D’autre part, les répertoires d’action collective s’élargissent et se développent grâce à de  nouveaux outils qui accompagnent les nouvelles générations. Si les militants s’organisaient  précédemment de manière hiérarchique, ils favorisent dorénavant une organisation réticulaire. De  plus, les répertoires d’action prennent de l’ampleur et sont caractérisés par l’apparition d’une  dimension internationale. Avec l’arrivée massive d’Internet et des réseaux sociaux dans la société,  ces répertoires dynamiques offrent des solutions défiant les modèles traditionnels pour répondre  aux défis contemporains. Ces nouvelles plateformes numériques permettent une diffusion massive  et rapide des informations facilitant la communication et l’organisation. Grâce à Internet, de  nouveaux mouvements se créent et se développent. Selon Audrey Célestine et Nicolas Martin Breteau dans leur ouvrage Politique américaine paru en 2016, le mouvement social luttant contre  les violences des minorités raciales aux Etats-Unis aurait été lancé sur les réseaux sociaux  Facebook et X (anciennement Twitter) (cf. document 2). 
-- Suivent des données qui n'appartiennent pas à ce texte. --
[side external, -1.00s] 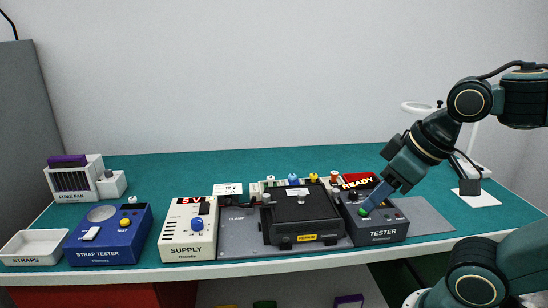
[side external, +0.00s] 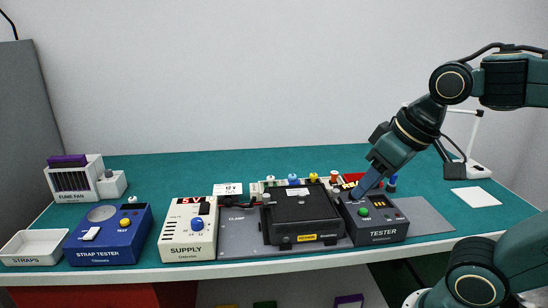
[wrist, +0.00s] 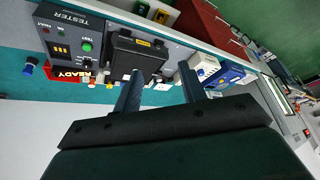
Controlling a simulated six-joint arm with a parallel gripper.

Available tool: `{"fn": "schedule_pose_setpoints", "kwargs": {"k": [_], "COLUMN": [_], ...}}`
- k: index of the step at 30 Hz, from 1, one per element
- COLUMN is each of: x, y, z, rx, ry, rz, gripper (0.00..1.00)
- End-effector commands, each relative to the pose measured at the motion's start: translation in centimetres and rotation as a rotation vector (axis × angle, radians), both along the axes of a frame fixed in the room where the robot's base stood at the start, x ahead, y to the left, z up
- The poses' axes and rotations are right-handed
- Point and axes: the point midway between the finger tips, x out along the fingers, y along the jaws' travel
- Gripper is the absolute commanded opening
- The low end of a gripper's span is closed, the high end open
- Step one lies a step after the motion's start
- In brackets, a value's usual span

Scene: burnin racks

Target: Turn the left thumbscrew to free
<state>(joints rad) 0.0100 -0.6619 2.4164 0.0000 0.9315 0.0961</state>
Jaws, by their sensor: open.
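A black module (side external: 302,214) with a yellow label sits on a grey plate (side external: 236,242); it also shows in the wrist view (wrist: 136,54). A small pale knob (side external: 266,198) stands at the module's left edge. It may be the left thumbscrew, but it is too small to tell, and I cannot make out its turn position. My gripper (side external: 358,193) is above the back left of the tester, right of the module and apart from that knob. In the wrist view its two fingers (wrist: 160,70) are spread with nothing between them.
The tester (side external: 378,228) stands right of the module, its green button (side external: 363,212) uncovered. The supply (side external: 188,230) and blue strap tester (side external: 108,236) stand to the left.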

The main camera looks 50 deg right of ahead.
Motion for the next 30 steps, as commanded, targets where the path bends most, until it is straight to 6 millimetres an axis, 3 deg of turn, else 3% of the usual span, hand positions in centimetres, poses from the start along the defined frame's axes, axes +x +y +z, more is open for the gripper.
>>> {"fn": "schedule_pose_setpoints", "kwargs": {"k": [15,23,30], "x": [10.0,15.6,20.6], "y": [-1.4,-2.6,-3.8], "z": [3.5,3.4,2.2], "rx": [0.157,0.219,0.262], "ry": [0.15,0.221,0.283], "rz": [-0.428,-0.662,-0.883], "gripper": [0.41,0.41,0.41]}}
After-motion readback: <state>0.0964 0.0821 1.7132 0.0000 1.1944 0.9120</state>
Les acteurs politiques traditionnels comme les partis politiques (A) et les militants (B) ont  perdu le monopole de la contestation au profit de nouveaux militants et collectifs qui émergent en  lien avec les nouveaux répertoires d’action collective (C). 

*** 

Pour conclure, la transformation de l’action collective passe par une évolution des enjeux et  des objets de l’action collective (I). En effet la tertiarisation de l’emploi se conjugue avec l’émergence  conséquente du chômage, ce qui implique un déclin de l’action syndicale (A). De même, l’apparition  des nouveaux mouvements sociaux mis en lumière par Alain Touraine et leurs revendications post 

matérialistes font état d’une transformation des enjeux de l’action collective (B). De plus, les acteurs  traditionnels de l’engagement politique évoluent (A), tout comme le militantisme (B) et les répertoires  des actions collectives (C), conduisant in fine à un renouvellement des acteurs politiques (II).